Search the records for "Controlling" and copy each line that holds it.

******************************

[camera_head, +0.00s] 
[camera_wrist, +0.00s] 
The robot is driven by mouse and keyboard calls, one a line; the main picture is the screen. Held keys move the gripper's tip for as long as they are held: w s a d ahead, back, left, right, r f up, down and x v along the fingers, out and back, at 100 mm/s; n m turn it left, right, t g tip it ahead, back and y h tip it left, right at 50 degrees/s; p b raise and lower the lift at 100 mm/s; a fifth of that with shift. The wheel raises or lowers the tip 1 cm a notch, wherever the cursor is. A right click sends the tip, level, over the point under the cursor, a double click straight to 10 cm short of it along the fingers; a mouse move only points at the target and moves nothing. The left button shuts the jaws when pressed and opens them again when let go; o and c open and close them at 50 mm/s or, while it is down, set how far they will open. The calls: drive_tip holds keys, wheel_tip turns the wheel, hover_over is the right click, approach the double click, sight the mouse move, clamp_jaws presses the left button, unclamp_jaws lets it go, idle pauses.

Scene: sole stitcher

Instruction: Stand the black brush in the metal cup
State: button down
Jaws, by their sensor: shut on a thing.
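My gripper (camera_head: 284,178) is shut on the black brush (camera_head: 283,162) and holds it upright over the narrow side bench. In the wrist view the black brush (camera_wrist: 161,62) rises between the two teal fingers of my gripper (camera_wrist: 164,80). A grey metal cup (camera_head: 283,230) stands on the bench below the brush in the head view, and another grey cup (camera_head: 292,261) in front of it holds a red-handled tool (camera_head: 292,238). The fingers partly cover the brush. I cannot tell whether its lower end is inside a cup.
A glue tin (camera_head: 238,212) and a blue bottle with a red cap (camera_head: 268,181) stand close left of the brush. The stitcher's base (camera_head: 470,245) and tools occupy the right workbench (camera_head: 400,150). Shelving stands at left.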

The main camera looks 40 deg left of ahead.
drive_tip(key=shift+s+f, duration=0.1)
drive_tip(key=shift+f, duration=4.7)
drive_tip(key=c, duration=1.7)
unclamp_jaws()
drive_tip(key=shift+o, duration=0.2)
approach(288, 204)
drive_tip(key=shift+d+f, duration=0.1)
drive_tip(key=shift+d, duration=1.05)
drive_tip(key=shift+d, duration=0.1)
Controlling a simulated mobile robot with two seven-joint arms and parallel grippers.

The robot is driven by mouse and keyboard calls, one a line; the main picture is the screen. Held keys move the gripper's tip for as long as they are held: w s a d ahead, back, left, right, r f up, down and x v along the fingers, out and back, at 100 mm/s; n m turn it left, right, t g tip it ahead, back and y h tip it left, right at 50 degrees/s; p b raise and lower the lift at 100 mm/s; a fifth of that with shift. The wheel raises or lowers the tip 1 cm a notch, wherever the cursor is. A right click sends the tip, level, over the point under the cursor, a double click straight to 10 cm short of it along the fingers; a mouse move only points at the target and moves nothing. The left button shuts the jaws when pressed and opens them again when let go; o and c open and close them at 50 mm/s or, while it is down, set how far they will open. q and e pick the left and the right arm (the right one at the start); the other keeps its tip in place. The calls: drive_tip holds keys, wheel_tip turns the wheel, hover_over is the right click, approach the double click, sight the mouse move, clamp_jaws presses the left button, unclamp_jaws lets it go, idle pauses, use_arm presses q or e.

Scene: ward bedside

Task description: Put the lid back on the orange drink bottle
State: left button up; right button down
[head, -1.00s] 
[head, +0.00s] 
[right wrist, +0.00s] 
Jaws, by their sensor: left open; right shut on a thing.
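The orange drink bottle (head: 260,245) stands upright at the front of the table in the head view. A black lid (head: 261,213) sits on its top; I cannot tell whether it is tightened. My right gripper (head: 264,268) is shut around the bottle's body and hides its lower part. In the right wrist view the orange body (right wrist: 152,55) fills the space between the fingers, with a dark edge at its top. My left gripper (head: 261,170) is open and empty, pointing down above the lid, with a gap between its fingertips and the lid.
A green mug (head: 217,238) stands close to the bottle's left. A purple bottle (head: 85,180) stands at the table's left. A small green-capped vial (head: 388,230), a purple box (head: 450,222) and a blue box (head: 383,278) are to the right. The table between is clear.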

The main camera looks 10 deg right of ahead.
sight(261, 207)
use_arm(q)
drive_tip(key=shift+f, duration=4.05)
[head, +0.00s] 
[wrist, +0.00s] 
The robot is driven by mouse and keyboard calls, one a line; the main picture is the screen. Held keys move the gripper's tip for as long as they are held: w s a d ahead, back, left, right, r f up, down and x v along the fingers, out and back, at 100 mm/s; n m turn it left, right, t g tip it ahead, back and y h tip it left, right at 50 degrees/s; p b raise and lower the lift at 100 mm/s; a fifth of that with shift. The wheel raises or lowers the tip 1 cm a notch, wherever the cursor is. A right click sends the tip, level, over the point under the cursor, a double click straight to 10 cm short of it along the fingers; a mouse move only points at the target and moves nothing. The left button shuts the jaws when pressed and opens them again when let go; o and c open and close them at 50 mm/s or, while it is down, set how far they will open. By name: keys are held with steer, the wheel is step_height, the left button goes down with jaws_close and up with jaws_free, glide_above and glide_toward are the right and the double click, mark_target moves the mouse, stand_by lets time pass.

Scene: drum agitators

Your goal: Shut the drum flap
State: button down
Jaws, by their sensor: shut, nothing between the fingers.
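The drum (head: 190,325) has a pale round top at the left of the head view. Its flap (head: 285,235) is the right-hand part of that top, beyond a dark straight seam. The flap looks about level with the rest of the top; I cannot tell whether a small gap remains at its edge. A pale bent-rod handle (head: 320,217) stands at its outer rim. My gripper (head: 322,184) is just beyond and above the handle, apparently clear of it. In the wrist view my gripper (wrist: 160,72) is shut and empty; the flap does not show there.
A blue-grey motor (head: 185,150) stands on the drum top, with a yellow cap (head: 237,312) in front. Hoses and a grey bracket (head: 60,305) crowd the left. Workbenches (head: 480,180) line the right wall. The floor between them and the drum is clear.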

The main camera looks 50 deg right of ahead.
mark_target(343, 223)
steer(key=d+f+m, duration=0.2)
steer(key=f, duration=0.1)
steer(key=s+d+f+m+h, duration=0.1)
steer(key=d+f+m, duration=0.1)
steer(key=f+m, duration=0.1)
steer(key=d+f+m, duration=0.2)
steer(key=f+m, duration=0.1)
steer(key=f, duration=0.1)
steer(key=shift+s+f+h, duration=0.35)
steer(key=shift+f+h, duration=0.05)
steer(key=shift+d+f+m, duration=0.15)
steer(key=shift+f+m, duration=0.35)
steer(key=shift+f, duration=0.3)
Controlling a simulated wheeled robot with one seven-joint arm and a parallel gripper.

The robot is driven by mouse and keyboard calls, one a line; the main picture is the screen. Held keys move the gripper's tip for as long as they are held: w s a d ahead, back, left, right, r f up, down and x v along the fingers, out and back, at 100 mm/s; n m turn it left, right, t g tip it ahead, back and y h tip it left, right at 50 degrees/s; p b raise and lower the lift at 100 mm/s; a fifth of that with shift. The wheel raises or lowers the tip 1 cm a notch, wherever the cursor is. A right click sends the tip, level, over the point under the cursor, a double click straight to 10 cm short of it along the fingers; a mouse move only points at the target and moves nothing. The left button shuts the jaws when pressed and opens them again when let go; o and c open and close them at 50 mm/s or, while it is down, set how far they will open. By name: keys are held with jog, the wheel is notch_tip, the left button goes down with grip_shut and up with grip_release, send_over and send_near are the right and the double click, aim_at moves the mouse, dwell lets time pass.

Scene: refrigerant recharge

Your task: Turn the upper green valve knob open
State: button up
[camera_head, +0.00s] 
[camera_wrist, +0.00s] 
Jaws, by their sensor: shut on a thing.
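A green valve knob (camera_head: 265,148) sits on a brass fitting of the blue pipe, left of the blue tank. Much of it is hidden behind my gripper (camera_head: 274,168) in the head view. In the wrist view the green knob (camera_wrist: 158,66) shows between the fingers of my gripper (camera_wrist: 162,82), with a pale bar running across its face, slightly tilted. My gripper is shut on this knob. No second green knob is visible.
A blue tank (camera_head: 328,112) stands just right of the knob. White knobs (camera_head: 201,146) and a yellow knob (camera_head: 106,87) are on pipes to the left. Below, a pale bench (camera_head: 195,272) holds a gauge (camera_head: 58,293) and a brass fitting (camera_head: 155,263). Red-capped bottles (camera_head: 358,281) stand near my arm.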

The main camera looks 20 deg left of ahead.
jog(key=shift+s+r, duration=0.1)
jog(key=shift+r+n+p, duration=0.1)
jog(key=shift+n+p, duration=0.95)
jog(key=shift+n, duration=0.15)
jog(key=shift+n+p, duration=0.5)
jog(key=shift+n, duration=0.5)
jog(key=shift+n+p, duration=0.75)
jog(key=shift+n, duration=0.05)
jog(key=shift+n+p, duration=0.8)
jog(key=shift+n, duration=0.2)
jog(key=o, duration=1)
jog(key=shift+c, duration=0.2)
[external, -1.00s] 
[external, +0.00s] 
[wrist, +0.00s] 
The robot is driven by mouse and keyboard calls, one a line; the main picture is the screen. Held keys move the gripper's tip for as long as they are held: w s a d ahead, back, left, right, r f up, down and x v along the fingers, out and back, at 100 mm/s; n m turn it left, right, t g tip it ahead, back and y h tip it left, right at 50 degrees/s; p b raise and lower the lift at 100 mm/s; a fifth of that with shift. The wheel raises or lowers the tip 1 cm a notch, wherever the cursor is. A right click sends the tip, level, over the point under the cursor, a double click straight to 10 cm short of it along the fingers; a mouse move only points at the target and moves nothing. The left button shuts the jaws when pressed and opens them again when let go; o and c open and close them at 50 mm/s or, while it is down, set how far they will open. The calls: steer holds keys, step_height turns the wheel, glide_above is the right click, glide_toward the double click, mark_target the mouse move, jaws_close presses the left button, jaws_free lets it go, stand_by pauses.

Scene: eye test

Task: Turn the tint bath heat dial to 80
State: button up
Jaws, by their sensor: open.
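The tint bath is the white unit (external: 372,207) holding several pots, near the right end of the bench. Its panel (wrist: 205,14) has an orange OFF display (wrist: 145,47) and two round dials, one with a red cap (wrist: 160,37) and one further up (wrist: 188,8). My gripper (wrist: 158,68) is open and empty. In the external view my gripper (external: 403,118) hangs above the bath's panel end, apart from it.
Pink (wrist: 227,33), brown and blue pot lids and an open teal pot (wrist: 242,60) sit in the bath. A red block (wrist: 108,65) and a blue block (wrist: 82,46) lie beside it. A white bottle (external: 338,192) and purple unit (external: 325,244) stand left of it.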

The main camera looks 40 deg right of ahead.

******************************

Response below:
Controlling a simulated mobile robot with two seven-joint arms and parallel grippers.
Controlling a simulated wheeled robot with one seven-joint arm and a parallel gripper.

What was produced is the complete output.